Regulation warning: Aon Global chairman Dennis Mahoney.

A Bermuda-based insurance brokerage executive has warned the industry to brace itself for a severe bolstering of regulation in the wake of the ongoing financial crisis.

Dennis Mahoney, chairman of Aon Global, told an insurance conference in Sydney, Australia: "If you thought Sarbanes-Oxley was bad, wait till you see what the regulators have in store for insurers."

Sarbanes-Oxley was the name given to US legislation to tighten up corporate accounting in the wake of the Enron debacle.

According to a report in The Australian newspaper, Mr. Mahoney believes that the full extent of the damage caused by the crisis to insurers' investment portfolios has yet to come to light.

"The insurance industry has stood up very well in comparison with, say, the banking industry but clearly there is more bad news to come out," he said.

"All insurers have suffered depletion on the asset side and clearly that's going to be increasingly regulated. The crowd wants to see an execution."

During the next six months "we can expect to see a wave of mergers and acquisitions" among insurers seeking to rebuild the capital side of their businesses, most of which is held in shares and fixed interest deposits. He suggested that premiums might have to rise.

Briton Mr. Mahoney said regulation would "almost certainly" swing further than it needed to.

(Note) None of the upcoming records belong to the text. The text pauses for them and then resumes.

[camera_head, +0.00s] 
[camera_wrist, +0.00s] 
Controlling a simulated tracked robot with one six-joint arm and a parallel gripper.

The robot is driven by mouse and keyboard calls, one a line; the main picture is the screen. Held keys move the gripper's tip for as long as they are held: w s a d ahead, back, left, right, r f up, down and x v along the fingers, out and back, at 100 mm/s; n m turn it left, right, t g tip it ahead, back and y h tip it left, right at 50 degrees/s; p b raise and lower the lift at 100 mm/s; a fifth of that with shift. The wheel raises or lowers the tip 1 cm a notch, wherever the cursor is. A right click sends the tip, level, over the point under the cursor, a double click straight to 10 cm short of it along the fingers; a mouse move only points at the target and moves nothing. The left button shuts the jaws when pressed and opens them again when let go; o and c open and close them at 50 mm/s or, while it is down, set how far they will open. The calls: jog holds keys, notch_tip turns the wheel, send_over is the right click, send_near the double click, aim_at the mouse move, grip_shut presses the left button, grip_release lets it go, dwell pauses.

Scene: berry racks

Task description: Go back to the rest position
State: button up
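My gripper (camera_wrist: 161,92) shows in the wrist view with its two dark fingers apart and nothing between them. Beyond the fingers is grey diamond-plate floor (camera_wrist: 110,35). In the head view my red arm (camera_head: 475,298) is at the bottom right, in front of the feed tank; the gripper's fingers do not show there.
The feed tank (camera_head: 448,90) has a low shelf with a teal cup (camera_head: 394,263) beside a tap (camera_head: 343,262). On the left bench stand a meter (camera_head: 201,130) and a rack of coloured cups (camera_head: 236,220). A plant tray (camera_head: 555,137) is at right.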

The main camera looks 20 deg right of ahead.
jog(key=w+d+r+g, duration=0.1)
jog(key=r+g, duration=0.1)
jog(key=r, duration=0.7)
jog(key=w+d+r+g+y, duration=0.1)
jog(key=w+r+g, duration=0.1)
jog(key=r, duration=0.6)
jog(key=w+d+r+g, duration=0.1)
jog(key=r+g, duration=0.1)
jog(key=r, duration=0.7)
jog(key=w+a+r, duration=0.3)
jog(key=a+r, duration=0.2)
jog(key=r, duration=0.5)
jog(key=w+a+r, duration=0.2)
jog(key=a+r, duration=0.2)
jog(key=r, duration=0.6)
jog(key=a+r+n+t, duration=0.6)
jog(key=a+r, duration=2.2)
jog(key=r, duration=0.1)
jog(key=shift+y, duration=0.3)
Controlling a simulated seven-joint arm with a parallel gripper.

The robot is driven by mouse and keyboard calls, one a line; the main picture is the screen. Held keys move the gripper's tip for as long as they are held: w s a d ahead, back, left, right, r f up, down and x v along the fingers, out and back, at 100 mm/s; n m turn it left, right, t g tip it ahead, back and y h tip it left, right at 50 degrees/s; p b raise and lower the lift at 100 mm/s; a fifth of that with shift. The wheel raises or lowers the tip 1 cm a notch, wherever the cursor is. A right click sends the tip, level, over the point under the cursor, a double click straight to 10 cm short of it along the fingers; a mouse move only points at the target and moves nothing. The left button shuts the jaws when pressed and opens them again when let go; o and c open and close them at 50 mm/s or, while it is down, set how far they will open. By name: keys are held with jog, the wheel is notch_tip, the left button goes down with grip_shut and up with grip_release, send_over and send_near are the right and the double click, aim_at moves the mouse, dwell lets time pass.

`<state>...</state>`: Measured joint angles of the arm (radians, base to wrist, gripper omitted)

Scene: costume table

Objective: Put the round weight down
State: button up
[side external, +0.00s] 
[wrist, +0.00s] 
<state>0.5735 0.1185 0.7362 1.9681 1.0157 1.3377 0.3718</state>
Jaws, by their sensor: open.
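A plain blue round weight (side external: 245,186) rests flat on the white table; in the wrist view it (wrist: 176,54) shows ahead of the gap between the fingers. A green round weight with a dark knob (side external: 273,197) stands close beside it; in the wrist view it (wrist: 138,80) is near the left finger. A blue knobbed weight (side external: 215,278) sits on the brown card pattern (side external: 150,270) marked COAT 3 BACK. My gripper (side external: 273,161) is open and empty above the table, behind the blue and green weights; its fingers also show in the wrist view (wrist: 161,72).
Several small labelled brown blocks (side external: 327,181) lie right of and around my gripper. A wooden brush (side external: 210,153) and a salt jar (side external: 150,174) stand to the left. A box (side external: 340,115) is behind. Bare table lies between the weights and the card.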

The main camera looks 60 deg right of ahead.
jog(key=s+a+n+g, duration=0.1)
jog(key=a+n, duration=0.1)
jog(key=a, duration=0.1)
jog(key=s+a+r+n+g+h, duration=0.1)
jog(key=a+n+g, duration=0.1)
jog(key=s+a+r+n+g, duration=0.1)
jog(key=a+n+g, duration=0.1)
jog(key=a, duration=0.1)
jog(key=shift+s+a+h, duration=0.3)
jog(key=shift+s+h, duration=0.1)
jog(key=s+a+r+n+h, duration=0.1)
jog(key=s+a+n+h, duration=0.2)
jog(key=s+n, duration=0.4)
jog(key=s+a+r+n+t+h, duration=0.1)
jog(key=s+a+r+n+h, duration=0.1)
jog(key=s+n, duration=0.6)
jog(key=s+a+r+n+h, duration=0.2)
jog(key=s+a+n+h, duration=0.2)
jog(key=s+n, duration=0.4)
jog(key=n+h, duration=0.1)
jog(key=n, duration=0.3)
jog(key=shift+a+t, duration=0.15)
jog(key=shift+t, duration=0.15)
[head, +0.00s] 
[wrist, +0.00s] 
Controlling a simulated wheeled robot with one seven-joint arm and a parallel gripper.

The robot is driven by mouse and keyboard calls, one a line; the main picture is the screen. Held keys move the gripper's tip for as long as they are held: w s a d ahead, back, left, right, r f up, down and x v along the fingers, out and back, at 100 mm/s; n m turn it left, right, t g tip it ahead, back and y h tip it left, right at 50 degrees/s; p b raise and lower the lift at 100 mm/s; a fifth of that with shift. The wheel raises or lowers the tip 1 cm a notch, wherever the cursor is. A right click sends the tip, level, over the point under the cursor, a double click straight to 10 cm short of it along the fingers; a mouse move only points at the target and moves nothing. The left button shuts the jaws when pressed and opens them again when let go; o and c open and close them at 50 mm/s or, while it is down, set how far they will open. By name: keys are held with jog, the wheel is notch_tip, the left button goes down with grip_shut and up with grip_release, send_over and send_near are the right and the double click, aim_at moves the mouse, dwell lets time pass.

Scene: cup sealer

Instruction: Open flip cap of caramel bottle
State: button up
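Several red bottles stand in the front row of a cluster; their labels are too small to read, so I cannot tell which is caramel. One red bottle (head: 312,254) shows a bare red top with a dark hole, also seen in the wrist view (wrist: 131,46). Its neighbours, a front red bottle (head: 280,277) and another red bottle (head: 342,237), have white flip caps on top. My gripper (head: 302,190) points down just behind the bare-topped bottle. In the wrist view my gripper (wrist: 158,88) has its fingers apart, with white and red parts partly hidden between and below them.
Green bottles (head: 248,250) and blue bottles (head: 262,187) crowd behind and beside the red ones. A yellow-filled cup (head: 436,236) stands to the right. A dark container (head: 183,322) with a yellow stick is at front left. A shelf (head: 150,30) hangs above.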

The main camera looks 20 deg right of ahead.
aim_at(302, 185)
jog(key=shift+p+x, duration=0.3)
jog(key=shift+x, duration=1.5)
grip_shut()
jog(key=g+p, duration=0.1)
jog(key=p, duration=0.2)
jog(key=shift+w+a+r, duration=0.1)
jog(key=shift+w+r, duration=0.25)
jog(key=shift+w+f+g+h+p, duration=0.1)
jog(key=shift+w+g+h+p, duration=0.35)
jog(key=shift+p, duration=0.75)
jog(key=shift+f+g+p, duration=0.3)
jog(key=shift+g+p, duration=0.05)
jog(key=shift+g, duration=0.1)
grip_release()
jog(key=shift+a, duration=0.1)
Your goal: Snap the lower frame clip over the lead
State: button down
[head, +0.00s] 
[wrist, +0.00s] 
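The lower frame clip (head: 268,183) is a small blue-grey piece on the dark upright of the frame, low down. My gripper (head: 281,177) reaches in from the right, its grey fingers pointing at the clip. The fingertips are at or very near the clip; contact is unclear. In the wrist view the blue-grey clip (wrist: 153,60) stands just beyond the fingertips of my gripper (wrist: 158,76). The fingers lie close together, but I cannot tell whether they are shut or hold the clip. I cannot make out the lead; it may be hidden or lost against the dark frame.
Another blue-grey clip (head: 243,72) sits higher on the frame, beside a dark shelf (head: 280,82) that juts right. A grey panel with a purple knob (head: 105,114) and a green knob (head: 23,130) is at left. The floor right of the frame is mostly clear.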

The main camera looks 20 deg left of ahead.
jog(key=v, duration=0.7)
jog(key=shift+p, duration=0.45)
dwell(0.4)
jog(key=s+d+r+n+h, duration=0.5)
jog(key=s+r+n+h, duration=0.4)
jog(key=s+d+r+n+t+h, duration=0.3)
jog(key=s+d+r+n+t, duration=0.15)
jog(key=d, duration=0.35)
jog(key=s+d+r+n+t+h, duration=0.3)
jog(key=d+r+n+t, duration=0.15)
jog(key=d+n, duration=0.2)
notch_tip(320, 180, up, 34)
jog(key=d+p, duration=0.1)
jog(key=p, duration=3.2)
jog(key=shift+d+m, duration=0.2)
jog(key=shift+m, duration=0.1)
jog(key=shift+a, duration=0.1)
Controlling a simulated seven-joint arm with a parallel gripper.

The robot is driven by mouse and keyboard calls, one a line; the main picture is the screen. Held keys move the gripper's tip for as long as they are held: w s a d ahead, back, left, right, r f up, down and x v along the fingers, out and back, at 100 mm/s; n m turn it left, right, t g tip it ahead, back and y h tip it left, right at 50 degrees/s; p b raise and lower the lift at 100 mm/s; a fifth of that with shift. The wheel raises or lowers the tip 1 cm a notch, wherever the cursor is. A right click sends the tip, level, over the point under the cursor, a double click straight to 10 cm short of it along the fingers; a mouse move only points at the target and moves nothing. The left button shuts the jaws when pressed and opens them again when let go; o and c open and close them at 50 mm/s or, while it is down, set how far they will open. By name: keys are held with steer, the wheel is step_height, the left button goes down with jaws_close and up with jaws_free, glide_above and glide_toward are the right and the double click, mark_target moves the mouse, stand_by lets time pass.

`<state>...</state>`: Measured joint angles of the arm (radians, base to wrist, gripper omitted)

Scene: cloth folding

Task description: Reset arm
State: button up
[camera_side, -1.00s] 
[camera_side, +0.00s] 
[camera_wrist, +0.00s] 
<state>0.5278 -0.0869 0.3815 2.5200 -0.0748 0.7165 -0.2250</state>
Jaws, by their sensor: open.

"What you may find in the UK, for instance, is that they will put a super regulator above the Bank of England, the Financial Services Authority and the Treasury." Those three organisations had deliberately been set up to be separate.

He added that while the banking industry had Basel II, the insurance industry had a new set of European Union rules called Solvency II. "And it doesn't look as though Basel II was much help to the banks," Mr. Mahoney said.

He predicted the next wave of legal actions would be aimed at the ratings agencies, which had awarded higher ratings to monoline (bond) insurers than they deserved.